### What this task involves
Wherever a line in the data below holds "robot", copy that line.

### Records to process

▼▼▼

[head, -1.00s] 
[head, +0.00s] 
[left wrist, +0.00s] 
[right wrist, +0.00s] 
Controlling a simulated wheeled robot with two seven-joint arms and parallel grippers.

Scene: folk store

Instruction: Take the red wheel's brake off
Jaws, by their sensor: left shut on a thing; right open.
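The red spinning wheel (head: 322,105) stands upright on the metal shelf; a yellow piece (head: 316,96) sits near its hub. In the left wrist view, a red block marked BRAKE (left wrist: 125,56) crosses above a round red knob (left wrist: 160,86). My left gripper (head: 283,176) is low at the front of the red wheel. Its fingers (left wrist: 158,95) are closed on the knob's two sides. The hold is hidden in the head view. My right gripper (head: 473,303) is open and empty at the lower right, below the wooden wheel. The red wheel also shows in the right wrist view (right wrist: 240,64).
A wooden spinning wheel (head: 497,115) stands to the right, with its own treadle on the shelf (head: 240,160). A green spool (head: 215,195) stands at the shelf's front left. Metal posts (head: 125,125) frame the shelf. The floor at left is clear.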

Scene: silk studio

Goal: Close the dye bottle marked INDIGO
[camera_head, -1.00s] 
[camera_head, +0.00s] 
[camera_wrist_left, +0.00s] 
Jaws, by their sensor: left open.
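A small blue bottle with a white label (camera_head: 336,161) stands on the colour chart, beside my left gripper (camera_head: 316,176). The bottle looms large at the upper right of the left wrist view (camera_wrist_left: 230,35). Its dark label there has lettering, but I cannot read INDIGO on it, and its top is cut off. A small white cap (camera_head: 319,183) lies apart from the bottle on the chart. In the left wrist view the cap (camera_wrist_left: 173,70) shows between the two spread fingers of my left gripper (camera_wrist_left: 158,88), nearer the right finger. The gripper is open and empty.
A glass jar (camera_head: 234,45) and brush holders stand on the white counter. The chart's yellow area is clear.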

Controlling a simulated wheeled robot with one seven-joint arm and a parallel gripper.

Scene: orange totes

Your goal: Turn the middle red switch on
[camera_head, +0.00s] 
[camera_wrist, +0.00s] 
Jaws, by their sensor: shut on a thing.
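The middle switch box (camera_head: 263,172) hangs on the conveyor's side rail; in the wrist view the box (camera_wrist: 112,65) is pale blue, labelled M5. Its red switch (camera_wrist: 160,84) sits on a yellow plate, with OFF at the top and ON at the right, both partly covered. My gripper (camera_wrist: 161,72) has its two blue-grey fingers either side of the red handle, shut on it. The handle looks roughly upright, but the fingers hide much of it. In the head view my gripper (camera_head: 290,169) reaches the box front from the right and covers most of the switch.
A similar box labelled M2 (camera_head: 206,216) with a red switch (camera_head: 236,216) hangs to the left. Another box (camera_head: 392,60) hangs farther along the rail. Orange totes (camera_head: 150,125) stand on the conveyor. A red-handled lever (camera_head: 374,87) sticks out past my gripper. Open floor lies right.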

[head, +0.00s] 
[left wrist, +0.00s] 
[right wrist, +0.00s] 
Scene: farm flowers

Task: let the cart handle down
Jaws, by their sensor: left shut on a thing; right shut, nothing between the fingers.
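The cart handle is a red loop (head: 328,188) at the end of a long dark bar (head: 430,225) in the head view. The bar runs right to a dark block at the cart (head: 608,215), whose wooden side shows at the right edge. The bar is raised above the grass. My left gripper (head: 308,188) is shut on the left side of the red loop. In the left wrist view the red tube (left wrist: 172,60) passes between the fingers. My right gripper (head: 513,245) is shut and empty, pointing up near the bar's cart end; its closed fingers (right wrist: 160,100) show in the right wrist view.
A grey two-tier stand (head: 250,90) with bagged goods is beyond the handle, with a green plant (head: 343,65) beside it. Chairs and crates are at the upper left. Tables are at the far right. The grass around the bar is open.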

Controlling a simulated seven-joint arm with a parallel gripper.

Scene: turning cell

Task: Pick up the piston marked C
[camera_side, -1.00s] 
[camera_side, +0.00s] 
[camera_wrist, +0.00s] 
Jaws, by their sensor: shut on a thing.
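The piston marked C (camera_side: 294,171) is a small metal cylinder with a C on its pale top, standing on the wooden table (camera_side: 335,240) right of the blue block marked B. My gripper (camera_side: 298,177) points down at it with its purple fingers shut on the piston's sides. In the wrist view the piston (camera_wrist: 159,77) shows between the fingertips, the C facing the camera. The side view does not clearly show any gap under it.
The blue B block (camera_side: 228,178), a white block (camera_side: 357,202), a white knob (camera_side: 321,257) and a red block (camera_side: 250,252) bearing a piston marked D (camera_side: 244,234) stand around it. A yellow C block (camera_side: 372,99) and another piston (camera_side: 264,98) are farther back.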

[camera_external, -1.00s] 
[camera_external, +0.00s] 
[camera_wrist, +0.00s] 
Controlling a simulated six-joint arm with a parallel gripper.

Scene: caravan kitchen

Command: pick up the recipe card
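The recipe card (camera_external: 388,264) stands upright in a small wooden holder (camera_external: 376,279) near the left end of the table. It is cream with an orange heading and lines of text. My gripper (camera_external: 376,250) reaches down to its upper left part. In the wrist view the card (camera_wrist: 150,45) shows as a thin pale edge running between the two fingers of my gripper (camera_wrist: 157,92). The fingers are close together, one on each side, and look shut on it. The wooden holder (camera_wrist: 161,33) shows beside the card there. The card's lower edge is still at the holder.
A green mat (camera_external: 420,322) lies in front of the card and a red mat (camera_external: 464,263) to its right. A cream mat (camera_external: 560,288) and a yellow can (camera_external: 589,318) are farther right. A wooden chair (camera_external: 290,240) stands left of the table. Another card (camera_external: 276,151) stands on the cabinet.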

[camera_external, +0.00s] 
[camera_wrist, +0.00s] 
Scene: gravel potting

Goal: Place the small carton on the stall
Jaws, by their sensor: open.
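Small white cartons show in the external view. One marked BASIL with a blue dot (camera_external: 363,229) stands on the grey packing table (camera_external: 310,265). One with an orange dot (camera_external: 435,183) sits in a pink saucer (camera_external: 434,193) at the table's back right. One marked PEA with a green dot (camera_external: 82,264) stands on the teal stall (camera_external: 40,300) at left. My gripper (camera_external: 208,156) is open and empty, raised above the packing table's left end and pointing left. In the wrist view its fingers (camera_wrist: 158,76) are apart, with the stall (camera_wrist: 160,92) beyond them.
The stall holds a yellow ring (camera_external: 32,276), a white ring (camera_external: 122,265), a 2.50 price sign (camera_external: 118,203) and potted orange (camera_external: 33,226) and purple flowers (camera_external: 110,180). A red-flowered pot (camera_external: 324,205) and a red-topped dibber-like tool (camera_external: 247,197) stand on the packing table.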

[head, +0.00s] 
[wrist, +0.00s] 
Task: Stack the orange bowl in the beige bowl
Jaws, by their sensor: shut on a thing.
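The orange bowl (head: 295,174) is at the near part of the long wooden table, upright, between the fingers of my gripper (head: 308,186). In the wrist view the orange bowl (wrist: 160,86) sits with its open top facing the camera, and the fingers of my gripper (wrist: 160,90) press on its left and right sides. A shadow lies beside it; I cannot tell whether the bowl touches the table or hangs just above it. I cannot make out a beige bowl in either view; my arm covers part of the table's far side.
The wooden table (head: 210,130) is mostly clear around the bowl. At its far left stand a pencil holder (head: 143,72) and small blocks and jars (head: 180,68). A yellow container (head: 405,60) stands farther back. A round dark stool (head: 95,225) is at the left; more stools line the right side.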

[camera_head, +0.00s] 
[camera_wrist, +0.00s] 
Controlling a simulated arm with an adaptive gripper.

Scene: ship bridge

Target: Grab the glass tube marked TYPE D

▲▲▲

### Task solution
Controlling a simulated wheeled robot with two seven-joint arms and parallel grippers.
Controlling a simulated wheeled robot with one seven-joint arm and a parallel gripper.

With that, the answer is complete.